Being such a clear day, we also had a perfect view of Penang during the journey towards KLIA.
After the seatbelt sign pinged off, I deployed the table from my arm rest and somehow it wouldn’t sit right. In fact, it sort of “collapsed” onto my lap. On her way back from securing the curtains behind me, Suzannah observed that and went ahead to pull out the table from the seat next to me.
“We use this table, ok?” she offered
I was also offered headphones but I declined – figured it would be unnecessary for a flight of this duration. Point to note, they were like the ones given on Batik Air.
Suzannah appeared again with table linens from Batik Air (??) and laid them on seat 1C, followed very quickly with my choice of chicken pizza plated by Mya in the galley. The meal tray consisted of the pizza in a box (within also had one chocolate muffin), metal cutleries and my choice of drink.
Meanwhile, before I could tuck in, Mya came and insisted I should try her special “ice cappuccino”. I couldn’t refuse. It was served very shortly.
With my meal all taken care of, Suzannah then left Mya to her own devices and disappeared aft into Economy Class to assist her colleagues back there. I brought the meal tray onto the wide armrest to awkwardly try to have my meal. Unfortunately, the pizza wasn’t very tasty so I just picked on the toppings. Thank god for the hotel buffet earlier this morning, I would’ve otherwise starved to death on this flight.
In no time, the meal was completed and tray collected, one more round of cold towel – and Mya’s job was done. For the remainder of the flight, she sat in 1C and we continued to chat as if we were longtime friends.
Normally during a day time flight, my eyes would be alternating between the air show and the view outside to see what landmarks I could recognize. But today was different, I had the undivided attention of a new-found friend as we spoke about our lives and our wishes for the future. It also helped we shared the same wicked sense of humour.
Glancing out of my window, I realized we were flying over Kuala Lumpur city center with landmarks slowly passing me by. Time really flies when you’re enjoying yourself.
Soon enough, Mya excused herself to prep the aircraft for arrival, including announcements and galley duties.
The wonderful flight was ending as the nose of the aircraft dipped towards earth to begin the arrival process. Mya appeared with a cold towel for me and insisted I freshen up with it.
The journey south of KL City saw us head all the way to Port Dickson before turning right northwards for an approach onto Runway 14R. A smooth touchdown and a short taxi later, we docked very quickly at the domestic gates of the main terminal building. As we were waiting for the aero-bridge to be connected, Mya suddenly said “Quick! Photo!”…
As with all good things, it must come to an end. I bid my farewells to both Suzannah guarding the curtains and Mya at the door with a sincere hug from her. Now whenever I am in KLIA, I will keep a lookout for them both! Or even better, I look forward to my next flight on Malindo Air.

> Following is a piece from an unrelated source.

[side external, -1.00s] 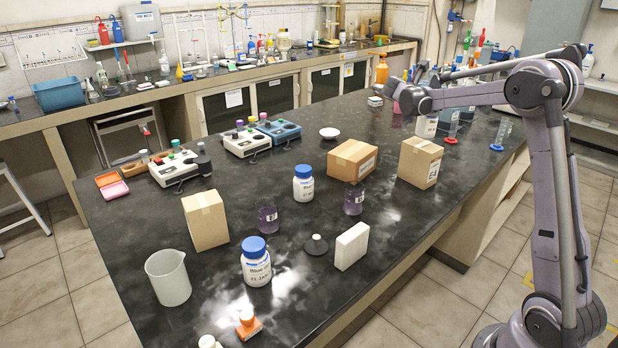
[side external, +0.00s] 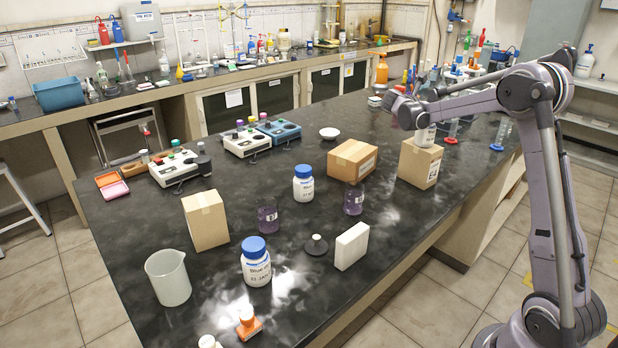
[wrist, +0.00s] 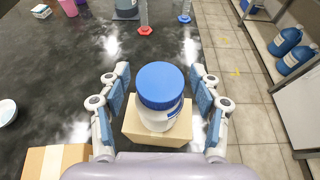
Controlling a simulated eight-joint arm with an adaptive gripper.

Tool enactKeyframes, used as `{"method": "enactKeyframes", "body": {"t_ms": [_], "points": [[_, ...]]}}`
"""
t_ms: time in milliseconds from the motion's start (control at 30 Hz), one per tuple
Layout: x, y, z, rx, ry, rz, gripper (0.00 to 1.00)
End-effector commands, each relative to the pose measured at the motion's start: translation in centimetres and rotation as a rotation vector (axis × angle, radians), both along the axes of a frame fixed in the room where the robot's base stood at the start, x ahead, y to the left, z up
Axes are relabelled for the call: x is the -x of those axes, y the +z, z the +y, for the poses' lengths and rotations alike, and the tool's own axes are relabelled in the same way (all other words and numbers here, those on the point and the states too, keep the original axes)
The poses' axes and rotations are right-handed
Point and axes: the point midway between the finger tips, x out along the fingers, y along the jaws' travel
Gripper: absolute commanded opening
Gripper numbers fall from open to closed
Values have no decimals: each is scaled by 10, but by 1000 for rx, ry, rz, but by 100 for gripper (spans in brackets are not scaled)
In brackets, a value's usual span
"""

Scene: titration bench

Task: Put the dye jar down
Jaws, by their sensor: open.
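A white jar with a blue lid (wrist: 161,88) is between the fingers of my gripper (wrist: 159,75) in the wrist view. The fingers are open, with a gap on each side of the jar. The jar looks upright and appears to rest on top of a cardboard box (wrist: 130,132). In the side view, the jar's white body (side external: 426,136) shows just above the cardboard box (side external: 419,164). My gripper (side external: 408,112) hides its lid there. Two similar blue-lidded jars stand on the bench, one near the front (side external: 256,264) and one mid-bench (side external: 303,186).
Another cardboard box (side external: 352,160) stands left of the jar's box. Cylinders with red (wrist: 145,30) and blue (wrist: 184,18) bases stand beyond the jar. Beakers, a white block (side external: 351,247) and a third box (side external: 205,221) stand nearer the front. Dark bench top is clear between them.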

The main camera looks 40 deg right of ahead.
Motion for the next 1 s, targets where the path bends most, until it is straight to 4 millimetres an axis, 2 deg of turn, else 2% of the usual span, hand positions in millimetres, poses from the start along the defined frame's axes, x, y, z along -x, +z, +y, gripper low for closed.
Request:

After exiting from the gate, immigration for transit into international airside was a short walk away. My lounge turned out to be the Sama Sama Hotel Express Lounge at the Satellite Terminal where I spent the next 4 hours watching TV and munching on snacks. CONCLUSION
Continuing with my travels about Asia, visiting my usual joints from the past was necessary. No surprise I ended up in Jakarta partaking in traffic jams and restaurant hopping. On this trip, I used the opportunity to get my butt on Batik Air. I’ve been extremely curious about the Lion Group’s foray into the full-service portion of the airline business. The have certainly tried their damned best with the original Lion Air toying around with a Business Class complete with a fully operational Samba Lounge.
Unfortunately, the airline’s reputation didn’t bode well and the sort of audience they attracted were there purely based on price – not loyalty.
Lion Air Group has a good thing going. Would I have said this some 14 years ago? It all started with their GIGANTIC order of 737s which got everyone scratching their heads. Where the hell are they going to park them? CGK was already operating at capacity and is frequently congested. Lion Air Australia was rejected, so what were they to do?
What to do then? A brand-new airline was created under the parent and out popped BATIK AIR. Whilst the airline was formed riding on Lion Air’s humungous order of 737s, it has since gradually transitioned into an all Airbus A320 operation to further distance itself from its parent. The surplus 737s were subsequently used to start Malindo Air. Would this attempt help in trying to differentiate itself from Lion Air?
Malindo Air was formed by Lion in response to Indonesia Air Asia’s attempt to expand their footprint in Indonesia via the acquisition of Batavia Air – which eventually failed and the later was declared bankrupt and folded. Malindo (which is a play on the words “Malaysia” and “Indonesia”) at one time was in the process of getting rebranded to Batik Air Malaysia – even Flight Radar 24 was illustrating OD flights as such on the app. However, this exercise has since been halted, leaving several Malindo aircraft in a hybrid limbo livery.
Just like Garuda Indonesia, Malaysia Airlines have had their territory eroded by the likes of rather strong LCCs. With Lion’s Malaysian foray into the full-service sector (or hybrid model since Malindo’s service model in Economy seems to be LCC-like), MH’s pie looks set to be reduced further. Both Batik and Malindo’s Business Class products are polished and definitely worth a second look. This is very surprising given how young these 2 carriers are. I went with my expectations extremely measured and emerged very impressed.
Batik had very heavy whiffs of Garuda and Malindo of Malaysia Airlines… which isn’t a bad thing. Service protocols from these legacy airlines cannot be faulted and if they can be replicated by an experienced set of crew on a different airline, why not?